Aim: Return only the number of lines that hold "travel".

»»

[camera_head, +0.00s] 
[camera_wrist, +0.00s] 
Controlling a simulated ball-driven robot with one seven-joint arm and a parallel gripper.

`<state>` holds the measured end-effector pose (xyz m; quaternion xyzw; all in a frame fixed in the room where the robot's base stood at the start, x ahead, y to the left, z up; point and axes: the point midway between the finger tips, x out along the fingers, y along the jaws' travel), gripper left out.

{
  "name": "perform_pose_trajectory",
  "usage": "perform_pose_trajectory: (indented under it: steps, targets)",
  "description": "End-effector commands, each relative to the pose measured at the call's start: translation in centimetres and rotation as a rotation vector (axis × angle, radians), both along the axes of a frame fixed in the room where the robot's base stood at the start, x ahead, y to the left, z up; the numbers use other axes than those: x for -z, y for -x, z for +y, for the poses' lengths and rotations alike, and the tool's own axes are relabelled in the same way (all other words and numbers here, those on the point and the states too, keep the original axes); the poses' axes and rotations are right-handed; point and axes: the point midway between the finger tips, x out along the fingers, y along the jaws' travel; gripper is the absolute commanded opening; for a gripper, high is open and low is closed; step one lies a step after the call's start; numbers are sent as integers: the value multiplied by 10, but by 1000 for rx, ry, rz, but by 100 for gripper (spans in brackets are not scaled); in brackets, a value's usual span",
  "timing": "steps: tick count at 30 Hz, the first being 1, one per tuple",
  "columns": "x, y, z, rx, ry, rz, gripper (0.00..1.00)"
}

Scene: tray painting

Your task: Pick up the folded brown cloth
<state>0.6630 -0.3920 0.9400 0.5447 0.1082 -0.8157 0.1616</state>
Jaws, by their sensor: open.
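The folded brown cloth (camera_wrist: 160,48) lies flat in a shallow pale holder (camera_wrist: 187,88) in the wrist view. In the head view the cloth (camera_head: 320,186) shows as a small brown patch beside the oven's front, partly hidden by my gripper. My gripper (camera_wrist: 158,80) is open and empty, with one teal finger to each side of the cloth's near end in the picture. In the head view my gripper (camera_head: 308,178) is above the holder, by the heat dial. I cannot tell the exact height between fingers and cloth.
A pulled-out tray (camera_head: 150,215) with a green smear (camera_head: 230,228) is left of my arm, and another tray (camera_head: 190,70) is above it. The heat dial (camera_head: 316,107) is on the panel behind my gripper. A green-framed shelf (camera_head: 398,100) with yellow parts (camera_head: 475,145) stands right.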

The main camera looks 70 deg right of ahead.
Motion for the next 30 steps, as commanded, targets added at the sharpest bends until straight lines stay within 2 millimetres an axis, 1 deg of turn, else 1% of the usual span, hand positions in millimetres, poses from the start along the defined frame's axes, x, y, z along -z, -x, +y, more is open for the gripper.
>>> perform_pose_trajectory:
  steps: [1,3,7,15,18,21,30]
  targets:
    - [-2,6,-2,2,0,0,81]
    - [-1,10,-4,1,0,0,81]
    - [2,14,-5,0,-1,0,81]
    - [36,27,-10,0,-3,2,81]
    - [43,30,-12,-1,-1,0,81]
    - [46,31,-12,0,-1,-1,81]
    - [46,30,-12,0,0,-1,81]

««
»»

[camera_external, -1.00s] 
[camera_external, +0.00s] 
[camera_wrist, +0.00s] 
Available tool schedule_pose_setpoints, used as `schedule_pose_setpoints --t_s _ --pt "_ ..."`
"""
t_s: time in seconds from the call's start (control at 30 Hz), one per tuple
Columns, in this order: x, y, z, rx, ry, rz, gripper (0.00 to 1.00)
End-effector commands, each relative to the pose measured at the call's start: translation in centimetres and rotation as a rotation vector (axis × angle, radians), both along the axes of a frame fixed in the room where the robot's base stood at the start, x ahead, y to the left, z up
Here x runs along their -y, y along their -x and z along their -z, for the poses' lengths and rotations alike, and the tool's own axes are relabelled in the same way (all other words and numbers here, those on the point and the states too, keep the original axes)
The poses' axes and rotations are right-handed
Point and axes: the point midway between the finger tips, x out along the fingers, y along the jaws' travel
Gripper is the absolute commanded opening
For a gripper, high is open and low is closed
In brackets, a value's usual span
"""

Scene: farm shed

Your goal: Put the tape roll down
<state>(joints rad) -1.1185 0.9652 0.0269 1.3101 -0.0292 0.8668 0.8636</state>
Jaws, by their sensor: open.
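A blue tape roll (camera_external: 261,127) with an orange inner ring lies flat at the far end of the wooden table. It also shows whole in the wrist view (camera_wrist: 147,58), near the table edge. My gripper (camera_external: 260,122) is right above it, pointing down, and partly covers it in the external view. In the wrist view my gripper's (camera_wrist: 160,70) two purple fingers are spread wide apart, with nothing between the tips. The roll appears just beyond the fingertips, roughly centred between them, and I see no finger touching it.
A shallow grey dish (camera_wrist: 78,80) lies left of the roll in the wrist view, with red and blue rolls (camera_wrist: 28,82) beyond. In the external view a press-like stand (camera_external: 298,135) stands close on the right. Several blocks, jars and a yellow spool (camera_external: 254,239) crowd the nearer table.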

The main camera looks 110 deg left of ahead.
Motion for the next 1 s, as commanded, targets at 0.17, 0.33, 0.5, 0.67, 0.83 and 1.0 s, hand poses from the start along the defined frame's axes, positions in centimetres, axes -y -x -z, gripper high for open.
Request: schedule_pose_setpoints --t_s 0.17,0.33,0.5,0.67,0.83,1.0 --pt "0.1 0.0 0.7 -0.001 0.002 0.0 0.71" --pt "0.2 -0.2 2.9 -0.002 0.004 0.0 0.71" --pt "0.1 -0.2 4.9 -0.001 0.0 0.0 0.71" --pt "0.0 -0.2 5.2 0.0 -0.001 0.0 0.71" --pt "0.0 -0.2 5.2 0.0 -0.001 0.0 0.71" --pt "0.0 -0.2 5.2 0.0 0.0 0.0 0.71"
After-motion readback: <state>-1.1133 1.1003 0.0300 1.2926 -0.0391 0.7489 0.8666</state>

««

Reply to the exercise: 3